◆ Written instruction
Return the material word for word. Do not include pictures.
++++++++++
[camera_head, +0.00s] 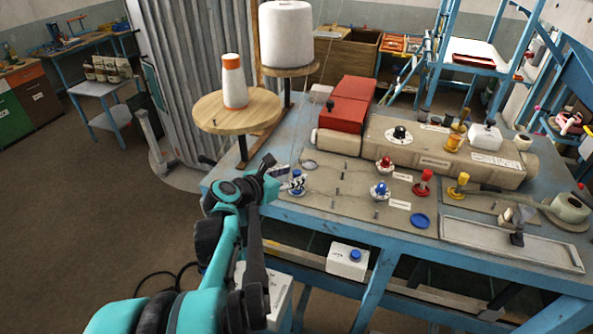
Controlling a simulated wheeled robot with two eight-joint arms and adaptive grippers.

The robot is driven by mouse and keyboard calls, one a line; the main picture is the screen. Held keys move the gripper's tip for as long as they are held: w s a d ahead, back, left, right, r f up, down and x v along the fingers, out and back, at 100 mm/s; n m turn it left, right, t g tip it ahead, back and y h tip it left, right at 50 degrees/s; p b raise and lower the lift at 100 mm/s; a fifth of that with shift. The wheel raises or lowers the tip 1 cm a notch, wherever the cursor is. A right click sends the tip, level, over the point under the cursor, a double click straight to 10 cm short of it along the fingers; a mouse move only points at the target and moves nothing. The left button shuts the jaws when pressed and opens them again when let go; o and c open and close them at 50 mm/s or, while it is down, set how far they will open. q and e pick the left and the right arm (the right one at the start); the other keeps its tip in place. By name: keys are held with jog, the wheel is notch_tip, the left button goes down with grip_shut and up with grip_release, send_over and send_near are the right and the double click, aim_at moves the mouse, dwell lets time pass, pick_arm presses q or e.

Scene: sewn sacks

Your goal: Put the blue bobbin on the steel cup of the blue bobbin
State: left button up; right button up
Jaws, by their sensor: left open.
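My left gripper (275,172) reaches over the bench's near left corner, its jaws open. A small blue-and-white piece (297,184), perhaps the blue bobbin, stands just to the right of the jaws. I see a gap too small to judge, and cannot tell whether they touch it. A blue-topped piece on a pale round base (380,190) stands farther right on the bench; it may be the steel cup of the blue bobbin. My right gripper is not in view.
The bench (330,222) also holds a flat blue disc (420,220), a red bobbin (423,183), a yellow bobbin (458,186) and several small upright pegs. A grey tray (470,238) lies at right. A round wooden stand (225,117) with a cone rises behind the gripper.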

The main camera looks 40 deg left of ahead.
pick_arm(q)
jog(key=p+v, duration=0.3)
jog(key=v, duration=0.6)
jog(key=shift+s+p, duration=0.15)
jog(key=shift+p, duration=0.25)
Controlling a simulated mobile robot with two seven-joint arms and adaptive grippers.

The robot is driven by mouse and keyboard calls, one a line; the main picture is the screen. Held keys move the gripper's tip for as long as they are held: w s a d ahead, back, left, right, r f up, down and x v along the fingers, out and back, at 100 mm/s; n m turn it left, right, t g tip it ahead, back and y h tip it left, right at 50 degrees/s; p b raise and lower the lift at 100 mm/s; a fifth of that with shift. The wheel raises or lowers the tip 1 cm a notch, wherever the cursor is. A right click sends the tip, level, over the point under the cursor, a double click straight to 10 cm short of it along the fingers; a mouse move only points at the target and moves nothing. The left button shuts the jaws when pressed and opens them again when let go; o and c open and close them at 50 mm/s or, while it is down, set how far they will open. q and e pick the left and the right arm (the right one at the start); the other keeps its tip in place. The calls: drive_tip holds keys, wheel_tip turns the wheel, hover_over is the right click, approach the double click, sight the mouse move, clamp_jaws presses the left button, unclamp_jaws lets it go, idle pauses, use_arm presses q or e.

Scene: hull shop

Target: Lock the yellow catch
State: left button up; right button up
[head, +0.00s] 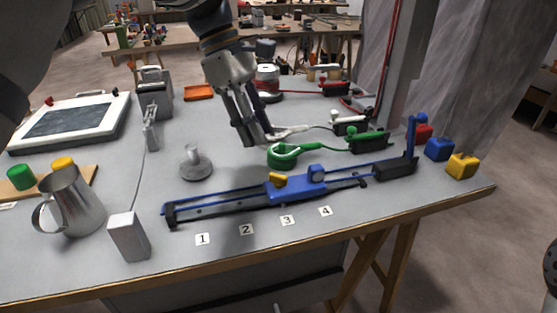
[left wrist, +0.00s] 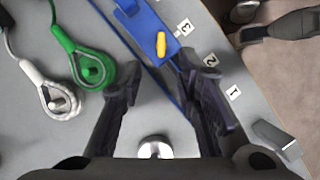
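The yellow catch (head: 278,181) is a small lever on the left end of the blue carriage (head: 297,190). The carriage sits on a long blue rail (head: 215,204), behind number tags 3 and 4. In the left wrist view the yellow catch (left wrist: 161,45) lies just beyond the fingertips, lengthwise in the picture. My left gripper (head: 258,140) is open and empty, above and behind the rail, apart from the catch. Its spread fingers also show in the left wrist view (left wrist: 158,80).
A green ring-ended lead (head: 283,157) and a white one (head: 290,130) lie behind the carriage. A grey knobbed weight (head: 195,163) stands behind the rail's left part. A metal jug (head: 72,205) and white block (head: 128,237) are at front left. Coloured blocks (head: 439,149) stand right.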

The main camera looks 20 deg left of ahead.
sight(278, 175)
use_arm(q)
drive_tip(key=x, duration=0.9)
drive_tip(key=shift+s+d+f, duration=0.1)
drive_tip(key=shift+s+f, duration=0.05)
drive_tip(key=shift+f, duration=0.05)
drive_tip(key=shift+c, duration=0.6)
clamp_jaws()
++++++++++
◆ Completed task
[camera_head, +0.00s] 
Controlling a simulated wheeled robot with two eight-joint arms and adaptive grippers.

The robot is driven by mouse and keyboard calls, one a line; the main picture is the screen. Held keys move the gripper's tip for as long as they are held: w s a d ahead, back, left, right, r f up, down and x v along the fingers, out and back, at 100 mm/s; n m turn it left, right, t g tip it ahead, back and y h tip it left, right at 50 degrees/s; p b raise and lower the lift at 100 mm/s; a fifth of that with shift. The wheel raises or lowers the tip 1 cm a notch, wherever the cursor is. A right click sends the tip, level, over the point under the cursor, a double click straight to 10 cm short of it along the fingers; a mouse move only points at the target and moves nothing. The left button shuts the jaws when pressed and opens them again when let go; o and c open and close them at 50 mm/s or, while it is down, set how far they will open. q and e pick the left and the right arm (the right one at the start); the other keeps its tip in place. By name: keys are held with jog, the wheel is notch_tip, the left button goes down with grip_shut and up with grip_release, send_over and send_near are the right and the double click, aim_at moves the mouse, dwell lets time pass, pick_arm presses q or e.

Scene: sewn sacks

Your goal: Put the blue bobbin on the steel cup of the blue bobbin
State: left button up; right button up
Jaws, by their sensor: left open.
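My left gripper (275,172) reaches over the bench's near left corner, its jaws open. A small blue-and-white piece (297,184), perhaps the blue bobbin, stands just to the right of the jaws. I see a gap too small to judge, and cannot tell whether they touch it. A blue-topped piece on a pale round base (380,190) stands farther right on the bench; it may be the steel cup of the blue bobbin. My right gripper is not in view.
The bench (330,222) also holds a flat blue disc (420,220), a red bobbin (423,183), a yellow bobbin (458,186) and several small upright pegs. A grey tray (470,238) lies at right. A round wooden stand (225,117) with a cone rises behind the gripper.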

The main camera looks 40 deg left of ahead.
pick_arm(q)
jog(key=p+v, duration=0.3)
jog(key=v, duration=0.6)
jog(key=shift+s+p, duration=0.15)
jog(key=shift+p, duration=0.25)
Controlling a simulated mobile robot with two seven-joint arms and adaptive grippers.

The robot is driven by mouse and keyboard calls, one a line; the main picture is the screen. Held keys move the gripper's tip for as long as they are held: w s a d ahead, back, left, right, r f up, down and x v along the fingers, out and back, at 100 mm/s; n m turn it left, right, t g tip it ahead, back and y h tip it left, right at 50 degrees/s; p b raise and lower the lift at 100 mm/s; a fifth of that with shift. The wheel raises or lowers the tip 1 cm a notch, wherever the cursor is. A right click sends the tip, level, over the point under the cursor, a double click straight to 10 cm short of it along the fingers; a mouse move only points at the target and moves nothing. The left button shuts the jaws when pressed and opens them again when let go; o and c open and close them at 50 mm/s or, while it is down, set how far they will open. q and e pick the left and the right arm (the right one at the start); the other keeps its tip in place. The calls: drive_tip holds keys, wheel_tip turns the wheel, hover_over is the right click, approach the double click, sight the mouse move, clamp_jaws presses the left button, unclamp_jaws lets it go, idle pauses, use_arm presses q or e.

Scene: hull shop

Target: Lock the yellow catch
State: left button up; right button up
[head, +0.00s] 
[left wrist, +0.00s] 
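The yellow catch (head: 278,181) is a small lever on the left end of the blue carriage (head: 297,190). The carriage sits on a long blue rail (head: 215,204), behind number tags 3 and 4. In the left wrist view the yellow catch (left wrist: 161,45) lies just beyond the fingertips, lengthwise in the picture. My left gripper (head: 258,140) is open and empty, above and behind the rail, apart from the catch. Its spread fingers also show in the left wrist view (left wrist: 158,80).
A green ring-ended lead (head: 283,157) and a white one (head: 290,130) lie behind the carriage. A grey knobbed weight (head: 195,163) stands behind the rail's left part. A metal jug (head: 72,205) and white block (head: 128,237) are at front left. Coloured blocks (head: 439,149) stand right.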

The main camera looks 20 deg left of ahead.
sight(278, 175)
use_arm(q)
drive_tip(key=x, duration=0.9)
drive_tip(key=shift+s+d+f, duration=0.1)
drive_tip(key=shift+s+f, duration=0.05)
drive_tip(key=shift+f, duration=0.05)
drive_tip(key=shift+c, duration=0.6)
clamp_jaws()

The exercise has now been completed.